In 1945 William Mills Irvin Jr., a retired curator of the Metropolitan Museum of Art, wrote his controversial study on "Art and Geometry". It was controversial because it argued against the supremacy of the Greek culture, which was regarded as the foundation of Western civilization. He concluded that Greeks were "tactile-thinkers" as opposed to "visual-thinkers". Their perceptions of space were based not on a three-dimensional view but on their sense of touch. Today, it is recognize that of the three learning methods (auditory, visual and kinaesthetic or tactile), tactile learning is the most challenging for modern educators. Unfortunately, there is an unjustified perception or social stigma that tactile learning is associated with slow learners.
Irvin was not attacking the Greeks, he was merely placing the evidence of his study, "Basically, the Greeks thought about their geometry in terms of an unexpressed chalk line or yard stick which they held in their two hands." Irvin demonstrated how Euclid derived his basic theorem of parallel lines and concluded that "Euclid's geometry was based on the tactile-muscular intuitions" and that neither Euclid nor his successors made any use of proof of abstract ideas such as "infinity", because it was beyond their notions of handling and measurement [Irvin, 1946, p.40-42].
Many architectural historians noted, but without the same theoretical examination as Irvin, who wrote, "The simple fact of the matter is that the figures of Greek sculpture are abstract, ideological conformations, devoid of physical, mental or spiritual histories. Such little emotion or movement as they have has no relation to emotional or volitional states." [Irvin, 1946, p.23]
Theory in the triad relationship between theory-design-construction is more than just about a treatise, it is about a way of thinking - much of which is in the form of tacit knowledge. The evidence that theory is manifested through design into construction is evident throughout architectural history, of which Greek architecture was no exception. Almost all of Greek architecture is based on the post-lintel system or horizontal beams carried by vertical supports. This was a structural model applied irrespective of construction material - wood or stone. The Greeks showed no evidence of improvement in technical design although they were competent technically. They had an understanding of a beam's strength relative to height and thickness, which seems to confirm a tactile approach, but they showed no evidence of a theoretical understanding of structure [Raeburn, 1980, p.47-48].
In 1452 the Italian, Leon Battista Alberti, produced the treatise De Re Aedificatoria with the object of presenting the works of Vitruvius to his contemporaries. Earlier in 1435 he produced De Pictura , which emphasized painting as the basis for architecture. However, it was his treatise, which was the most influential in architectural history.
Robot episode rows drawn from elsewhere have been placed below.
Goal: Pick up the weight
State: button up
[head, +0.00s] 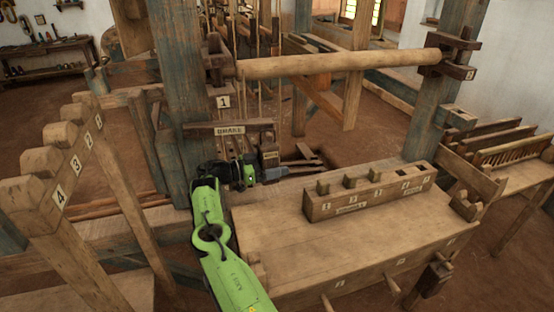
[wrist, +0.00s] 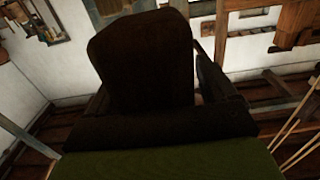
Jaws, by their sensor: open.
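A small dark wooden block with a pale label (head: 269,156) is in the head view below the BRAKE bar (head: 229,128). Its label is too small to read, so I cannot tell for sure that it is the weight. My gripper (head: 286,172) is at the end of the green arm, just in front of and below this block. The jaws are open, and I see nothing held. I cannot tell whether they touch the block. In the wrist view, a large dark rounded shape (wrist: 145,60) fills the middle. It is too dark to identify.
A wooden box with several numbered slots and pegs (head: 365,192) stands on the bench (head: 300,240) at right. A blue-grey post (head: 187,90) rises beside my arm. A round beam (head: 340,63) crosses above. A numbered peg rack (head: 70,165) stands at left.

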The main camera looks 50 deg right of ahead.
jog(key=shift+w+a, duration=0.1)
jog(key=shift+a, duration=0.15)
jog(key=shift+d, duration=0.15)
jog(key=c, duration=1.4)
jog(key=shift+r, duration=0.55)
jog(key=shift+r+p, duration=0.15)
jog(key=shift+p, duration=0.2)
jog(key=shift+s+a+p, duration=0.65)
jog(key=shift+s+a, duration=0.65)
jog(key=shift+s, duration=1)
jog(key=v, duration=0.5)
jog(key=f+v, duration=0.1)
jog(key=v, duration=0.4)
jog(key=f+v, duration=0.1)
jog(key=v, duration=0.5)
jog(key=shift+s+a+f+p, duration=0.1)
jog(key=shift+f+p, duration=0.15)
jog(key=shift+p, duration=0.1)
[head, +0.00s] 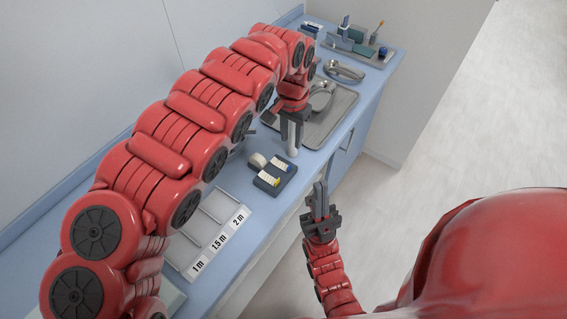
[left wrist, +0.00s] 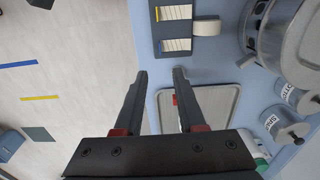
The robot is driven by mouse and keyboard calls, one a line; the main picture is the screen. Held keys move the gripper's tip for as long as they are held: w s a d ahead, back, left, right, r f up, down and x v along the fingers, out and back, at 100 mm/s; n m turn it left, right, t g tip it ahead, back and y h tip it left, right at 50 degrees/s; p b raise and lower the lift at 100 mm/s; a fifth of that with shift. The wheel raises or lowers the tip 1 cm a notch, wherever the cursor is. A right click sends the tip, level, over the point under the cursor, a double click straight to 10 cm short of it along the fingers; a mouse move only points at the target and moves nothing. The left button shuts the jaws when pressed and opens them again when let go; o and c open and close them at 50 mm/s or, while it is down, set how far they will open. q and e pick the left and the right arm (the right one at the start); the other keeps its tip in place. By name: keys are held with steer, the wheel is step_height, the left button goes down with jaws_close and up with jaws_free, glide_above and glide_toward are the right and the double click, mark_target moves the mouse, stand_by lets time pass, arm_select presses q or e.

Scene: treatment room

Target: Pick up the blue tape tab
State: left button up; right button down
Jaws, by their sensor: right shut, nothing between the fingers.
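The dark holder (head: 262,186) lies on the blue counter, with two white tab strips on it. In the left wrist view, the blue tape tab (left wrist: 162,46) is the blue edge of the lower white strip (left wrist: 178,45). The upper strip (left wrist: 175,13) has a yellow edge. My left gripper (head: 292,148) points down over the counter, beyond the holder in the head view. Its fingers are apart and empty in the left wrist view (left wrist: 160,73), just below the blue-edged strip there. My right gripper (head: 319,190) is shut and empty, off the counter's front edge.
A tape roll (left wrist: 207,27) stands beside the holder. A metal tray (head: 346,96) with a kidney dish (head: 321,97) is behind my left gripper. Metal canisters (left wrist: 295,35) and labelled jars (left wrist: 284,124) stand near. A length board (head: 220,240) lies at the near end.

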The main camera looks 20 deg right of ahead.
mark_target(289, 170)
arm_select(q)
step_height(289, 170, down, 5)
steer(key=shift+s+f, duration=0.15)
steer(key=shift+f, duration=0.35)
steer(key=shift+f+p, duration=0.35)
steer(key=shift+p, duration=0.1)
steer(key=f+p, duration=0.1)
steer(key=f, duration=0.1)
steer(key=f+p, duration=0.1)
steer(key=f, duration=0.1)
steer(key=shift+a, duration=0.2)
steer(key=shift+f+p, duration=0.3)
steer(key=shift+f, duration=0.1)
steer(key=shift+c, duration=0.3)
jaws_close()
It "imbued a strong sense of social function of architecture in creating a happy and well-ordered state" [Raeburn, 1980, p.132]. The most important aspect of Alberti's book which was a turning point from Greek architecture and which inspired an age of enlightenment or the Italian Renaissance, was "the geometrical scheme for depicting objects in a unified space, or in other words what we today call perspective." [Irvin, 1946, p.68]
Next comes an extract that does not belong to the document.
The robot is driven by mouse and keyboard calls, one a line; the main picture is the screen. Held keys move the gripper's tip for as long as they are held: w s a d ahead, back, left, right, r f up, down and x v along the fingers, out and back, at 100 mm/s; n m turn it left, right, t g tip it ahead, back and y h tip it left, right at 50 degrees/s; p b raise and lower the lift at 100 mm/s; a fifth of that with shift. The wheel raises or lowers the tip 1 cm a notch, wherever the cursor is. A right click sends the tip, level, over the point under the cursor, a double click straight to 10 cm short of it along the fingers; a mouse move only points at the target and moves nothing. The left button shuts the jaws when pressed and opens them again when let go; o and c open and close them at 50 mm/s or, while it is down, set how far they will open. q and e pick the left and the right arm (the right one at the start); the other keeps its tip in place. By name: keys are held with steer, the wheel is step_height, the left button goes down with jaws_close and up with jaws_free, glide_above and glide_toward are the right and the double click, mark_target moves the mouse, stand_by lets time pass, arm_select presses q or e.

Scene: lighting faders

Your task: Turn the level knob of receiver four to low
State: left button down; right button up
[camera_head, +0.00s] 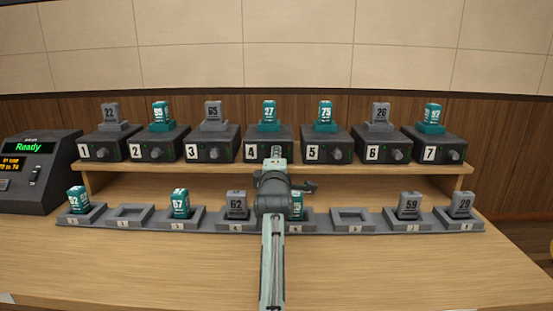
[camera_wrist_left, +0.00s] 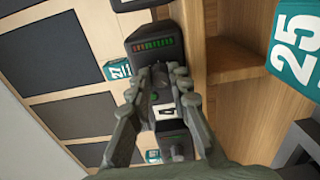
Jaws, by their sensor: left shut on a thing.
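Receiver four (camera_head: 255,150) is a dark box on the shelf with a white number 4 label and a teal pack marked 27 (camera_head: 268,112) on top. My left gripper (camera_head: 276,155) reaches up to the right part of its front, where the level knob sits, and hides that knob in the head view. In the left wrist view my left gripper (camera_wrist_left: 164,76) has its fingertips close together at the front of receiver four (camera_wrist_left: 143,28), shut on the level knob, which the fingers mostly cover. The knob's setting cannot be read. My right gripper is not in view.
Receivers three (camera_head: 212,150) and five (camera_head: 325,152) stand on either side. Below the shelf, a grey charging rack (camera_head: 265,226) holds several numbered packs, with a teal one (camera_head: 297,205) beside my wrist. A Ready display box (camera_head: 35,170) stands far left. The front counter is clear.

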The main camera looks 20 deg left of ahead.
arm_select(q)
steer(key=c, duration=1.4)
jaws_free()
Perspective and three-dimensional geometry re-defined the focus of architecture. Architecture began to deal with the internal living space and addressed the problems of space as a whole. It was a dramatic shift from the external view of Greek architecture. The shape of the square and rectangle as a fundamental structure of the grid would become a foundation for many visual concepts in modernism.
Interestingly, the shapes of triangles, circles and squares (and rectangles) seemed to gain increasing significance. In religious abstract conception, the circle was considered a perfect symbol. It embodied the concept of the church as representative of the cosmos. In De Re Aedificatoria , Alberti identified nine ideal plan-forms based on a circle, and eight polygons derived from the circle. It reinforced the ideal of church construction with a dome as a central location for the altar and sacrament [Risebero, 1997, p.127]. The Church would play a dominant role in architecture throughout the Italian Renaissance, the Middle Ages and the Reformation.